-- Begin --

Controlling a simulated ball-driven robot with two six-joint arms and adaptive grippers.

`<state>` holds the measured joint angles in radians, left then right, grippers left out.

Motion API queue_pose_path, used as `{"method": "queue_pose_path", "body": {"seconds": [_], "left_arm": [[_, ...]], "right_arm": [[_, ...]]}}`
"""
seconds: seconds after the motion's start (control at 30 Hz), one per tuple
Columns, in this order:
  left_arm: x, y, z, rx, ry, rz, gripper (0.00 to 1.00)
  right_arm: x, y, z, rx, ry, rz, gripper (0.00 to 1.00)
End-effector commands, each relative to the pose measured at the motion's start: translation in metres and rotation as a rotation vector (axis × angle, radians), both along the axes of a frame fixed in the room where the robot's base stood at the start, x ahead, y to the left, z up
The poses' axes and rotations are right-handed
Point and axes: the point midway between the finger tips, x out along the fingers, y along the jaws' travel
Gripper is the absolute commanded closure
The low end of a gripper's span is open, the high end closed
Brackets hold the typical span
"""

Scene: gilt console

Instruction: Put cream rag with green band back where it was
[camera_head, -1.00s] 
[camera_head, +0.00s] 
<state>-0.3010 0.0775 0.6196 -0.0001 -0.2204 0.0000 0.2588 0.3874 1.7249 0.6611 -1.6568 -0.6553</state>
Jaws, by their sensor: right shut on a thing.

-- End --

= Aim =
Copy exactly, word for word, the line with "Motion API queue_pose_path, used" through the final line of the listing.

= Worked solution =
Motion API queue_pose_path, used as `{"method": "queue_pose_path", "body": {"seconds": [_], "left_arm": [[_, ...]], "right_arm": [[_, ...]]}}`
"""
seconds: seconds after the motion's start (control at 30 Hz), one per tuple
Columns, in this order:
  left_arm: x, y, z, rx, ry, rz, gripper (0.00 to 1.00)
  right_arm: x, y, z, rx, ry, rz, gripper (0.00 to 1.00)
End-effector commands, each relative to the pose measured at the motion's start: translation in metres and rotation as a rotation vector (axis × angle, radians), both along the axes of a frame fixed in the room where the robot's base stood at the start, x ahead, y to the left, z up
The poses' axes and rotations are right-handed
Point and axes: the point midway between the finger tips, x out along the fingers, y along the jaws' travel
Gripper is the absolute commanded closure
The low end of a gripper's span is open, the high end closed
Brackets hold the typical span
"""

Scene: gilt console

Instruction: Put cream rag with green band back where it was
[camera_head, -1.00s] 
[camera_head, +0.00s] 
<state>-0.3010 0.0775 0.6196 -0.0001 -0.2204 0.0000 0.2588 0.3874 1.7249 0.6611 -1.6568 -0.6553</state>
Jaws, by their sensor: right shut on a thing.

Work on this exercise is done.